VQA_POISSON: A quantum library for solving two-dimensional poisson equations with mixed boundary conditions

Variational quantum algorithms (VQAs) have emerged as promising approaches for solving partial differential equations on near-term quantum hardware, offering hybrid optimization schemes that are robust to noise. A key challenge lies in balancing decomposition complexity and circuit depth: reducing the number of unitary terms lowers measurement cost but increases circuit depth, thereby amplifying hardware-induced noise. This work benchmarks three VQA-based solvers for the Poisson equation-Permutation Operator (PO), Sparse Decomposition (SD), and Fourier Diagonalization (FD) methods-all built on a common cost function. The FD method, in particular, leverages the Quantum Fourier Transform to diagonalize circulant Laplacians, enabling a decomposition with only one term per spatial dimension. The trade-off between gate count and noise resilience is systematically analyzed under realistic hardware constraints, including limited qubit connectivity and native gate sets.
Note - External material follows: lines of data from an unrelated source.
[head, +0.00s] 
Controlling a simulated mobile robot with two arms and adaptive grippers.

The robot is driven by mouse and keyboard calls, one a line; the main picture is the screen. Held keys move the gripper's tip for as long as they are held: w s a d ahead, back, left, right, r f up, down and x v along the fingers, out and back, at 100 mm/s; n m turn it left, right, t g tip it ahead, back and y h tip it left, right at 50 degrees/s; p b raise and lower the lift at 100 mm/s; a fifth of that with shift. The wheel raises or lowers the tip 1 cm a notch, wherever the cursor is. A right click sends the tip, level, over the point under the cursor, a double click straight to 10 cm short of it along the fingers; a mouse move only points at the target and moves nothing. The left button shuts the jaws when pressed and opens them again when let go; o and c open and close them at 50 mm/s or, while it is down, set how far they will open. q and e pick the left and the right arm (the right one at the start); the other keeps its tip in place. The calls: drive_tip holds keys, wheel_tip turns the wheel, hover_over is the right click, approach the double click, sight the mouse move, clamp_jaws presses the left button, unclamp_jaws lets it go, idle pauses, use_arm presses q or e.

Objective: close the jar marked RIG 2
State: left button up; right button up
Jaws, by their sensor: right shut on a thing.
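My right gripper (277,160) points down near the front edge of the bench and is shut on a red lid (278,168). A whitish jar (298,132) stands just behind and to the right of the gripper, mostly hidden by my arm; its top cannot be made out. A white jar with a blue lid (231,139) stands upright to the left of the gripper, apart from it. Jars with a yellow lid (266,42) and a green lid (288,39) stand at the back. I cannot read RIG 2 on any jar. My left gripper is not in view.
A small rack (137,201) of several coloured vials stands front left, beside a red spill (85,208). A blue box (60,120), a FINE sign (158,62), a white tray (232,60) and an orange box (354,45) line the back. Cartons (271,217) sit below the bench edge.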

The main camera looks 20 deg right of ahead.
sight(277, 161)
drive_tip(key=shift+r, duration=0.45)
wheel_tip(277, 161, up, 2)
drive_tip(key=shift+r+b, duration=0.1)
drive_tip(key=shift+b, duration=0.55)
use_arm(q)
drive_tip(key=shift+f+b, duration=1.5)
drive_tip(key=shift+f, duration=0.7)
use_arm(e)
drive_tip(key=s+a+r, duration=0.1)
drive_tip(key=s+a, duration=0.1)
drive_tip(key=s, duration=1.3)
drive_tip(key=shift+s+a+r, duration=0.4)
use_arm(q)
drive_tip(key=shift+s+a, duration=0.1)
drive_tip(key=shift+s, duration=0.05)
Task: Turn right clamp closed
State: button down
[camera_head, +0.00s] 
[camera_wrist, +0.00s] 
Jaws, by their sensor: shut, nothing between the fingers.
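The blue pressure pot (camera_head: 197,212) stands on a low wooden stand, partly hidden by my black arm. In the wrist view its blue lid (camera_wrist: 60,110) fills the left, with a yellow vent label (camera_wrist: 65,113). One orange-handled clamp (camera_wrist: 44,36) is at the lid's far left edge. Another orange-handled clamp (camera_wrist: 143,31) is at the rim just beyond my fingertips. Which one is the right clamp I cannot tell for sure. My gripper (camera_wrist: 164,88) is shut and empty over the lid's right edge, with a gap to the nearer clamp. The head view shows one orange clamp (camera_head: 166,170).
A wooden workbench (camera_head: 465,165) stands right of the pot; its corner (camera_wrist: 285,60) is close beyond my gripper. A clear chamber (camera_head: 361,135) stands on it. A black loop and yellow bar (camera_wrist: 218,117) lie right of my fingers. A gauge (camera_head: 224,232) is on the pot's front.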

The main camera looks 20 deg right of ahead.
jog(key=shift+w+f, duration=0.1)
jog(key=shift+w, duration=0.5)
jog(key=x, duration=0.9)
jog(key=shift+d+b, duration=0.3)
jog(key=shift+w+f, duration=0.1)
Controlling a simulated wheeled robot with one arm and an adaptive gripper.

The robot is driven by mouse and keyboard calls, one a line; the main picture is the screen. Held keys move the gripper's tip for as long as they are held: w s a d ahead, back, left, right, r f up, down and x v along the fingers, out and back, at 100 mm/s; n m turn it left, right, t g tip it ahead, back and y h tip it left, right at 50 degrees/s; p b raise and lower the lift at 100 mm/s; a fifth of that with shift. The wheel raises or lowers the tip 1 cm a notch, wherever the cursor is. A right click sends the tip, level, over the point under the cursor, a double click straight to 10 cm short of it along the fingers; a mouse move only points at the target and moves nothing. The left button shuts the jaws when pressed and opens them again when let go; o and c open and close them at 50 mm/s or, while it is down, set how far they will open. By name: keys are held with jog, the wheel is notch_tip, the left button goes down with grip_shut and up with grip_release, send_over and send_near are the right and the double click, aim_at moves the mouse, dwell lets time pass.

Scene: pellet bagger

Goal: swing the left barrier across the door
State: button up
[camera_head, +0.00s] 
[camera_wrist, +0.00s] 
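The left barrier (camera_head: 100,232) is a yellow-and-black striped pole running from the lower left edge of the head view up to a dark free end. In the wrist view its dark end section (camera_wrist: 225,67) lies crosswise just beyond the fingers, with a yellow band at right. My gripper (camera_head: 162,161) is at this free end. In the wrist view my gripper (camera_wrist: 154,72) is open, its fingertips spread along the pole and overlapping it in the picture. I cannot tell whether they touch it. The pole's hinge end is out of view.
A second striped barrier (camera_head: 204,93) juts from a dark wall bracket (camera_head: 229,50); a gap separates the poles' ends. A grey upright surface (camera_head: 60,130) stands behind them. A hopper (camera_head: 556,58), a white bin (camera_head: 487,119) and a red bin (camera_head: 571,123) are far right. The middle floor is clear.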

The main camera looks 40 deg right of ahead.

Empirical results on IBM quantum hardware indicate that while the FD method achieves superior cost scaling and requires fewer measurements, its deeper circuits are more sensitive to hardware noise. In contrast, the SD method provides better noise resilience with shallower circuits, but at the expense of a larger number of measurements. To facilitate reproducibility and further research, an open-source Qiskit-based library is provided for solving Poisson equations with mixed boundary conditions, supporting both IonQ simulators and IBM devices.